In fact, Judge Wolfson commented that “the Supreme Court noted in Dudenhoeffer, itself, that freezing purchases of an ESOP fund’s stock could signal to the market that insider fiduciaries viewed the employer’s stock as a bad investment.” Wolfson went on to explain that “…nearly every Circuit Court of Appeals to have considered this issue, has found, that an alternative action does not satisfy Dudenhoeffer, when it requires disclosure, either inadvertently or deliberately, of negative information that would cause the company’s stock to drop.”
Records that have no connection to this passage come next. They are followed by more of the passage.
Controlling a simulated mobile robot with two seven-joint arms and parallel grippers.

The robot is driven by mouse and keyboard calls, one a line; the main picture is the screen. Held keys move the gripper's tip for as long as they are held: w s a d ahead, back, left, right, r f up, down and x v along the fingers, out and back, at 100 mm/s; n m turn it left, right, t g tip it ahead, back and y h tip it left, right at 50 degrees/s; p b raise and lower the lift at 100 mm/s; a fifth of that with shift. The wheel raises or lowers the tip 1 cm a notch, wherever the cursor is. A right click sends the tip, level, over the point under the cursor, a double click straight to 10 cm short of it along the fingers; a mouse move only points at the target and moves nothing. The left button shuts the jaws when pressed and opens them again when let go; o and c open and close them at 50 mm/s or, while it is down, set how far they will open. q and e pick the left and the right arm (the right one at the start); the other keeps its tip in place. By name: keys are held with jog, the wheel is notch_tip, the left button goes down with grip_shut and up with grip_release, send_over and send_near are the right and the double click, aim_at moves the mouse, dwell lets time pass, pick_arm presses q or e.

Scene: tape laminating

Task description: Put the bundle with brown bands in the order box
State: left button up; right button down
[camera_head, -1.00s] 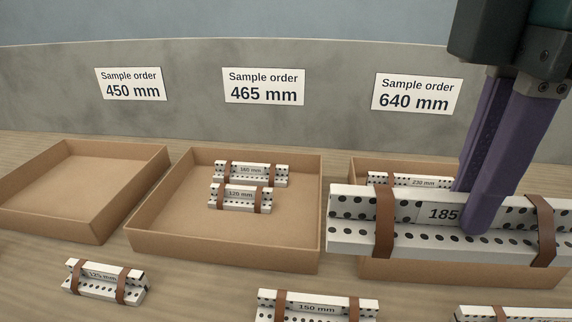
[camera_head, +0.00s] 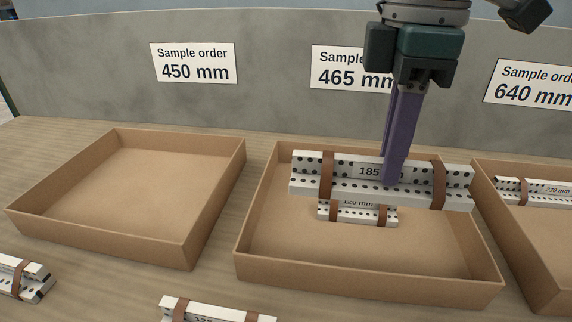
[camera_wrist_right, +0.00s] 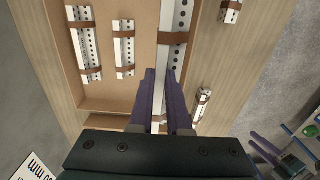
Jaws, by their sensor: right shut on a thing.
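The white perforated bundle labelled 185 (camera_head: 415,192), with two brown bands, is held by my right gripper (camera_head: 392,180). The gripper's purple fingers are shut on its middle. The bundle hangs level over the middle box (camera_head: 365,284), below the 465 mm sign (camera_head: 345,75). Under and in front of it, a shorter 120 mm bundle (camera_head: 358,215) lies in that box, partly hidden. The wrist view shows the held bundle (camera_wrist_right: 178,18) alongside the 120 mm bundle (camera_wrist_right: 123,48) and a longer banded one (camera_wrist_right: 85,45).
The left box (camera_head: 120,185), below the 450 mm sign (camera_head: 193,64), is empty. The right box (camera_head: 520,240) holds a 230 mm bundle (camera_head: 550,190). Other banded bundles lie on the table in front, such as one at far left (camera_head: 18,278) and one at the bottom (camera_head: 215,310).

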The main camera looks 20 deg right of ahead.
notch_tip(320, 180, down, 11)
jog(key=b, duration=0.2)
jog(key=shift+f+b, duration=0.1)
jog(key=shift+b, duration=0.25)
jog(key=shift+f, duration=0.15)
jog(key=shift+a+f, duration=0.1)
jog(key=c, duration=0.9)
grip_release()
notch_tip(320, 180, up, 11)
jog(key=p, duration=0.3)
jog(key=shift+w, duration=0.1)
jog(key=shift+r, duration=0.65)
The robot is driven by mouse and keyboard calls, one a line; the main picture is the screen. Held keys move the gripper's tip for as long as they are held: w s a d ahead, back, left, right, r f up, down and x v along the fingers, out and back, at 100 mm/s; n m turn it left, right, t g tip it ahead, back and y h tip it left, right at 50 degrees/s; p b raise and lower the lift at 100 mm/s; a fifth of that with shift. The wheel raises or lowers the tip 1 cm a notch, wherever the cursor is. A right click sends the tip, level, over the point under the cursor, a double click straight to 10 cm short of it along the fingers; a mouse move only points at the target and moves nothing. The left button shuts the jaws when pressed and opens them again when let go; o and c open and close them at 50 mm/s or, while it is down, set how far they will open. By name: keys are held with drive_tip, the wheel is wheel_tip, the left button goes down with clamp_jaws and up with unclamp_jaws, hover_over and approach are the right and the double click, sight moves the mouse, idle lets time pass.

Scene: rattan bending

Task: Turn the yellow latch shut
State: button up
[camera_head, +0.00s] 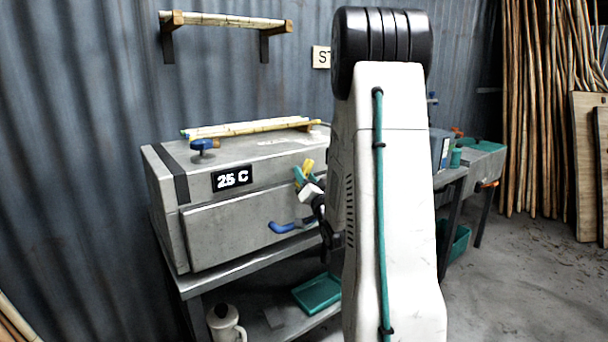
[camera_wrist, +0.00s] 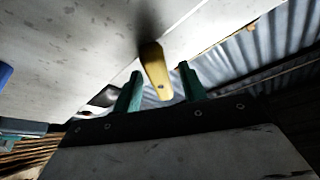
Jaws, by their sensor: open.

And yet, despite having come up short twice, and noting that in crafting the Dudenhoeffer standard, the Supreme Court aimed to provide a framework which allows for “careful, context-sensitive scrutiny of a complaint’s allegations,” Judge Wolfson granted the plaintiffs one last opportunity to “amend their complaint and incorporate context-specific allegations regarding J&J, which could demonstrate that increasing the Plans’ cash buffer would not have done more harm than good”—and gave them the opportunity to do so “within 30 days from the date of the accompanying Order.”

What This Means

The case above—as are all of these “stock drop” cases—turns on the standard established by the Supreme Court in 2014. At that time the Court seemed truly concerned that the “presumption of prudence” standard basically established a standard that was effectively unassailable by plaintiffs—and in fact, until that point the vast majority of these cases (including BP and Delta Air Lines, Lehman and GM) failed to get past the summary judgment phase. However, the “more harm than good” standard that emerged with Fifth Third, while a new “standard,” hasn’t had much impact on the ultimate result, though more cases did get past the summary judgment stage (we’ll set aside the question of whether that has created “more harm than good”).

Ultimately, the consistency of these decisions may be of some small comfort to plan fiduciaries who also have corporate responsibilities. On the other hand, the persistency of these suits should provide at least some pause to those who have those overlapping responsibilities.